WHAT TO PRODUCE -> All records below must be retyped exactly.

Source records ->
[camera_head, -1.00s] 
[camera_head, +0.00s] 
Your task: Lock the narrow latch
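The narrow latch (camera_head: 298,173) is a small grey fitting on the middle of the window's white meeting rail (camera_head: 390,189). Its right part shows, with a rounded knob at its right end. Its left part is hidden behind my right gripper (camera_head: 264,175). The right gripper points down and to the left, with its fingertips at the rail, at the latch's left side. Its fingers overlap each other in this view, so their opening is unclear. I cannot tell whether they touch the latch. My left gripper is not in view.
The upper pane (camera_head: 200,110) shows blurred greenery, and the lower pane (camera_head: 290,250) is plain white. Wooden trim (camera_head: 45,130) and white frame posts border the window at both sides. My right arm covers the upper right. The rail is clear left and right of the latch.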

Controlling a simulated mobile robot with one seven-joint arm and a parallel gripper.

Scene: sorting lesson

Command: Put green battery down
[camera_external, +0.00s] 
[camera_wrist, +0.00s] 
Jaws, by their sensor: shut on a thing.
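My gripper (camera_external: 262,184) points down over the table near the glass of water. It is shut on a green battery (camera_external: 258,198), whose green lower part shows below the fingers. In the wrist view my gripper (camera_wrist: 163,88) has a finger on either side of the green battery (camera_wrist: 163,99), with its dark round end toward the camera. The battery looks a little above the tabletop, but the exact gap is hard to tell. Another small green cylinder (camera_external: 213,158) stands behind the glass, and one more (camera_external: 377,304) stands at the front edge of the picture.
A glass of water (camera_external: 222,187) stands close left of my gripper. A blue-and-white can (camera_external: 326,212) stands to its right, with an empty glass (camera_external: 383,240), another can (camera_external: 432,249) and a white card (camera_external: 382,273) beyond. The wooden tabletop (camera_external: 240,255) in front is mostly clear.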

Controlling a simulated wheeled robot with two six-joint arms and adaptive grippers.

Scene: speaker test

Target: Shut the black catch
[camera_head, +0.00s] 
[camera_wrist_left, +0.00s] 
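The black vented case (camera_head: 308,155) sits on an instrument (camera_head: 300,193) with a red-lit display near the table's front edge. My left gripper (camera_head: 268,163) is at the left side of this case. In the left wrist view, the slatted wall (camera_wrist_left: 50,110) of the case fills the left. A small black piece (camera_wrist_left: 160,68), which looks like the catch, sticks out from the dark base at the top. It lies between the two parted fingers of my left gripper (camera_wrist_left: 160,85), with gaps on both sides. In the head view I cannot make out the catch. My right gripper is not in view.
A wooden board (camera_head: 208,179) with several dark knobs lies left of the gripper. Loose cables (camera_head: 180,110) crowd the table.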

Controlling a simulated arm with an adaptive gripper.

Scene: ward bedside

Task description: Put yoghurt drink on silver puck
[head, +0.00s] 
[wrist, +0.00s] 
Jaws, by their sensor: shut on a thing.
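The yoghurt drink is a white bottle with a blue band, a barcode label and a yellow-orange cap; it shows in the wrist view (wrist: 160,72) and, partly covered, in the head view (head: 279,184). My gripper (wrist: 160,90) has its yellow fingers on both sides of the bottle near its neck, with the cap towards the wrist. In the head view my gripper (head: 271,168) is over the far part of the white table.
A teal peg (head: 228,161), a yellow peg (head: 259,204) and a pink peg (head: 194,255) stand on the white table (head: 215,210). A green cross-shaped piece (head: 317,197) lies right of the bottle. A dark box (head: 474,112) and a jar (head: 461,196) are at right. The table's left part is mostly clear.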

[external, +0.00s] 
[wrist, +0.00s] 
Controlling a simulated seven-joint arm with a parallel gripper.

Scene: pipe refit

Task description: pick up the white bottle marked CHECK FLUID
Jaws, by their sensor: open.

EXERCISE ANSWER ->
[camera_head, -1.00s] 
[camera_head, +0.00s] 
Your task: Lock the narrow latch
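The narrow latch (camera_head: 298,173) is a small grey fitting on the middle of the window's white meeting rail (camera_head: 390,189). Its right part shows, with a rounded knob at its right end. Its left part is hidden behind my right gripper (camera_head: 264,175). The right gripper points down and to the left, with its fingertips at the rail, at the latch's left side. Its fingers overlap each other in this view, so their opening is unclear. I cannot tell whether they touch the latch. My left gripper is not in view.
The upper pane (camera_head: 200,110) shows blurred greenery, and the lower pane (camera_head: 290,250) is plain white. Wooden trim (camera_head: 45,130) and white frame posts border the window at both sides. My right arm covers the upper right. The rail is clear left and right of the latch.

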Controlling a simulated mobile robot with one seven-joint arm and a parallel gripper.

Scene: sorting lesson

Command: Put green battery down
[camera_external, +0.00s] 
[camera_wrist, +0.00s] 
Jaws, by their sensor: shut on a thing.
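My gripper (camera_external: 262,184) points down over the table near the glass of water. It is shut on a green battery (camera_external: 258,198), whose green lower part shows below the fingers. In the wrist view my gripper (camera_wrist: 163,88) has a finger on either side of the green battery (camera_wrist: 163,99), with its dark round end toward the camera. The battery looks a little above the tabletop, but the exact gap is hard to tell. Another small green cylinder (camera_external: 213,158) stands behind the glass, and one more (camera_external: 377,304) stands at the front edge of the picture.
A glass of water (camera_external: 222,187) stands close left of my gripper. A blue-and-white can (camera_external: 326,212) stands to its right, with an empty glass (camera_external: 383,240), another can (camera_external: 432,249) and a white card (camera_external: 382,273) beyond. The wooden tabletop (camera_external: 240,255) in front is mostly clear.

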Controlling a simulated wheeled robot with two six-joint arms and adaptive grippers.

Scene: speaker test

Target: Shut the black catch
[camera_head, +0.00s] 
[camera_wrist_left, +0.00s] 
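The black vented case (camera_head: 308,155) sits on an instrument (camera_head: 300,193) with a red-lit display near the table's front edge. My left gripper (camera_head: 268,163) is at the left side of this case. In the left wrist view, the slatted wall (camera_wrist_left: 50,110) of the case fills the left. A small black piece (camera_wrist_left: 160,68), which looks like the catch, sticks out from the dark base at the top. It lies between the two parted fingers of my left gripper (camera_wrist_left: 160,85), with gaps on both sides. In the head view I cannot make out the catch. My right gripper is not in view.
A wooden board (camera_head: 208,179) with several dark knobs lies left of the gripper. Loose cables (camera_head: 180,110) crowd the table.

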Controlling a simulated arm with an adaptive gripper.

Scene: ward bedside

Task description: Put yoghurt drink on silver puck
[head, +0.00s] 
[wrist, +0.00s] 
Jaws, by their sensor: shut on a thing.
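The yoghurt drink is a white bottle with a blue band, a barcode label and a yellow-orange cap; it shows in the wrist view (wrist: 160,72) and, partly covered, in the head view (head: 279,184). My gripper (wrist: 160,90) has its yellow fingers on both sides of the bottle near its neck, with the cap towards the wrist. In the head view my gripper (head: 271,168) is over the far part of the white table.
A teal peg (head: 228,161), a yellow peg (head: 259,204) and a pink peg (head: 194,255) stand on the white table (head: 215,210). A green cross-shaped piece (head: 317,197) lies right of the bottle. A dark box (head: 474,112) and a jar (head: 461,196) are at right. The table's left part is mostly clear.

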[external, +0.00s] 
[wrist, +0.00s] 
Controlling a simulated seven-joint arm with a parallel gripper.

Scene: pipe refit

Task description: pick up the white bottle marked CHECK FLUID
Jaws, by their sensor: open.

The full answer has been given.